Oleh: Rival Achmad Labbaika Alhasni.
Ketua Umum Aliansi Jurnalistik Online (AJO) Indonesia
Jakarta – Hari Pers Nasional (HPN) diselenggarakan setiap tanggal 9 Februari bertepatan dengan Hari Ulang Tahun Persatuan Wartawan Indonesia, berdasarkan pada Keputusan Presiden Nomor 5 tahun 1985.
Keputusan Presiden Soeharto pada 23 Januari 1985 itu menyebutkan bahwa pers nasional Indonesia mempunyai sejarah perjuangan dan peranan penting dalam melaksanakan pembangunan sebagai pengamalan Pancasila.
Dewan Pers kemudian menetapkan Hari Pers Nasional dilaksanakan setiap tahun secara bergantian di ibu kota provinsi se-Indonesia.
Penyelenggaraannya dilaksanakan secara bersama antara komponen pers, masyarakat, dan pemerintah khususnya pemerintah daerah yang menjadi tempat penyelenggaraan.
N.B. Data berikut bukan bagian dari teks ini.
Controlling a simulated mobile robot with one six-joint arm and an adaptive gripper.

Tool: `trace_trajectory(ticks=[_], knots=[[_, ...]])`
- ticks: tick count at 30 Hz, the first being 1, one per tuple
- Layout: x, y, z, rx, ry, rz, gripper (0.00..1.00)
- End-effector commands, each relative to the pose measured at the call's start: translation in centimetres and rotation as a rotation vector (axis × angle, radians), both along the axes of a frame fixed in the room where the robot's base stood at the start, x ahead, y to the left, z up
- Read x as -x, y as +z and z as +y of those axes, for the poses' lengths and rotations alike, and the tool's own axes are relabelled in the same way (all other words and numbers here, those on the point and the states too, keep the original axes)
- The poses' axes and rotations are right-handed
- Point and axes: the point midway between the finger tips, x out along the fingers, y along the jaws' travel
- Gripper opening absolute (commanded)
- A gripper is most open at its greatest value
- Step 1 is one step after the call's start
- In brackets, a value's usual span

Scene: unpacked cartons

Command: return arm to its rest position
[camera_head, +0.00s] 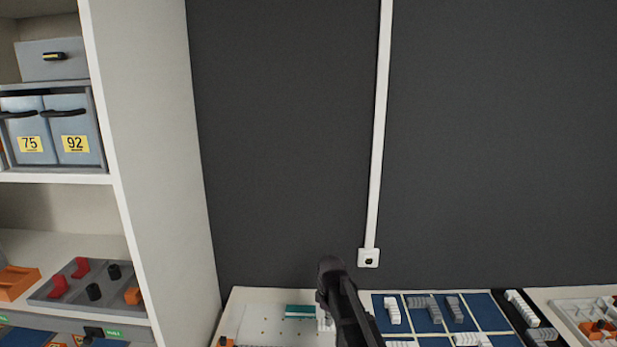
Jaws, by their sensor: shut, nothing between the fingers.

Landasan ideal HPN ialah sinergi. Sinergi antara komponen pers, masyarakat dan pemerintah.
*Sejarah Berdirinya PWI dan SPS*
Persatuan Wartawan Indonesia (PWI) adalah organisasi profesi wartawan pertama di Indonesia.
PWI berdiri pada 9 Februari 1946 di Surakarta yang kemudian oleh Presiden Soeharto ditetapkan sebagai Hari Pers Nasional berdasarkan Keputusan Presiden Nomor 5 tahun 1985 PWI beranggotakan wartawan yang tersebar di seluruh Indonesia.
Dalam mempersiapkan pendiriannya, PWI membentuk sebuah panitia persiapan pada tanggal 9-10 Februari 1946 di balai pertemuan Sono Suko, Surakarta. Pertemuan itu dihadiri oleh beragam wartawan, dan tokoh pers yang sedang memimpin surat kabar, majalah.
Pertemuan tersebut menghasilkan dua keputusan;
1. Disetujui membentuk organisasi wartawan Indonesia dengan nama Persatuan Wartawan Indonesia (PWI), yang diketuai oleh Mr. Sumanang Surjowinoto dengan sekretaris Sudarjo Tjokrosisworo.
2. Disetujui membentuk sebuah komisi yang beranggotakan:
1. Sjamsuddin Sutan Makmur (Harian Rakyat Jakarta),
2. B.M. Diah (Harian Merdeka, Jakarta).
3. Abdul Rachmat Nasution (kantor berita Antara, Jakarta).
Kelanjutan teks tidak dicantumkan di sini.